Start Supplied information

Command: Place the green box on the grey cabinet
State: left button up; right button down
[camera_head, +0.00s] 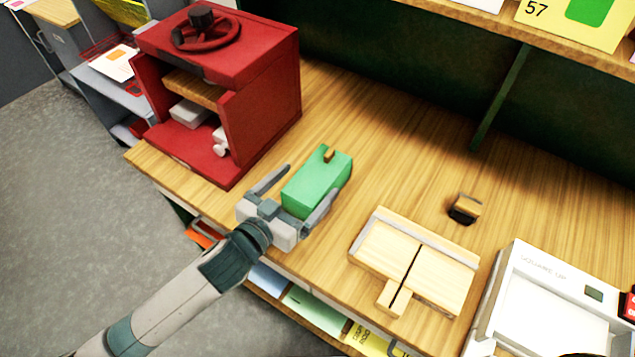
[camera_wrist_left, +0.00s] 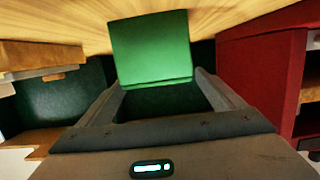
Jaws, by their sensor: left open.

End Supplied information

[Objective]: Write out exactly the lines from the one that contains "[camera_wrist_left, +0.00s]" through the last line of the data above, both included. Leave every picture out.

[Solution for this exercise]:
[camera_wrist_left, +0.00s] 
Jaws, by their sensor: left open.

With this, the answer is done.